Generating data takes up a lot of space; and of course, there's a distinction between raw data and information. So clearly, there need to be reporting systems and analysers that can distil important aspects (averaging, confidence ranges etc.). This may not happen in real time, and often there will be different machines that do the reporting of these features (or even reuse the hardware of the system under test when it's no longer running). One important fact that came out of this is that when running under normal conditions, there's no point in exceeding 75-80% of utilisation on the machine; if you hit 100% all the time, then you're much more likely to trigger conditions that will cause otherwise unexplained pauses (log rotations, swapping, etc.) Unless what you're doing is a stress test, then loading up to 100% utilisation will not achieve much or give you repeatable figures that you can try again. And obviously, since each test run is different, you'll need to repeat this process 3-5 times to be able to take an average.

In terms of the tools available; there are advantages and disadvantages of using a variety of different setups. Goranka talked about the advantages and disadvantages of using in-house, commercial and open-source solutions:

  • Frequently available as a side-effect of development processes
  • Easy to use
  • Source code available
  • Cannot be shared with customers
  • Validity of results questionable outside of the company
  • Tool maintenance can be costly and tedious (often more expensive than vendor products)
  • Support many protocols
  • Professionally developed and maintained
  • Results and scripts can be shared and verified
  • Pretty graphics to appeal to people who are important
  • (Extremely) expensive
  • Proprietary scripting language
  • No access to source code
Open Source
  • Good price (purchase and maintenance)
  • Easy to share results
  • Source code available
  • Scripting in standard programming languages
  • Support for different protocols limited
  • Steeper learning curve
  • May be cost in working around bugs
  • Getting people who know how to use it is a bonus

Some of the examples of open-source products include OpenSTA (though it's Windows only), Grinder and JMeter. One benefit of JMeter is that it can run with a UI, as well as being able to be invoked on a command line to run tests.

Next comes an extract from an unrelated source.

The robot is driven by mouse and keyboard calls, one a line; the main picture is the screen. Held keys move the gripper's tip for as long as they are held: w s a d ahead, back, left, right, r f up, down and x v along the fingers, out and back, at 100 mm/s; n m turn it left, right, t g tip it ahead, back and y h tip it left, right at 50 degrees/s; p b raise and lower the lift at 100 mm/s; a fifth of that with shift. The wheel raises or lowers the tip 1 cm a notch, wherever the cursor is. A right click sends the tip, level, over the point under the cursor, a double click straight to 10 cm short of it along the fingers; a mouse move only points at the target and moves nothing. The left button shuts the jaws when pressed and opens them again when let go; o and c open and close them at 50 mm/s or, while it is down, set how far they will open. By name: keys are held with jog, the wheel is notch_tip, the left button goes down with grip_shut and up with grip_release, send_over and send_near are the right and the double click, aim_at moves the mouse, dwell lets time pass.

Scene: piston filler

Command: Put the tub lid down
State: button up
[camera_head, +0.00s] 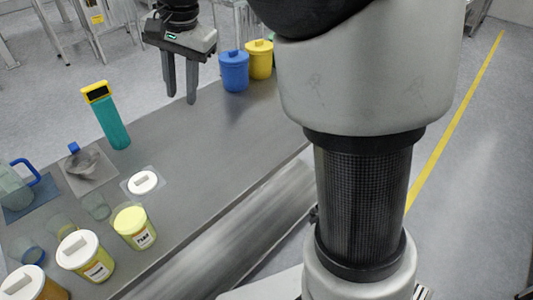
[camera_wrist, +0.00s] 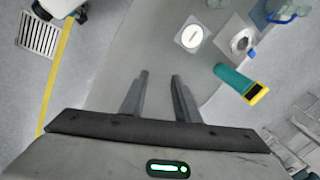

So, the process involved in setting up a performance testing process looks like:

  1. Setup a realistic environment (whole set; hardware, software, etc.). Also note that results on small systems cannot be extrapolated to large systems by simple scaling of numbers.
  2. Execute stress test. Maximum load support is probably about 80% of the system utilisation. When stressed, only the latency of requests should be affected.
  3. Execute performance test. Test should be long enough to reach steady state, after a suitable warm-up period. During the test, the latency and throughput data should be collected. The reported system performance should be the lowest of the recorded values; that's the only level that you can guarantee (but bear in mind that therefore the average will actually be higher than this). The test should be repeated several times (3-5) to ensure statistical consistency.

There were also many notable quotes (some of which I've probably missed out on) that came out during the talk; the video will be well worth watching. Here's a selection of some of them:

  • Developers are over-confident in their software
  • It will fail where it cannot possibly fail
  • Performance tests shouldn't be used to find memory leaks (but may reveal them)
  • There is no point doing performance tests without monitoring
  • Marketing: if they want maximum numbers, come up with a technical reason why they can't quote them that they won't understand
  • Marketing: which planet do they come from, and why does everyone on that planet have the same haircut?
  • Interpolation is great; extrapolation will kill you

I may have transcribed some of those quotes incorrectly ... any errors are my own. Oh, and the book that she was talking about is "Optimizing-Linux-Performance-Hands-On-Guide" (ISBN 0131486829), on Amazon. The video is now available.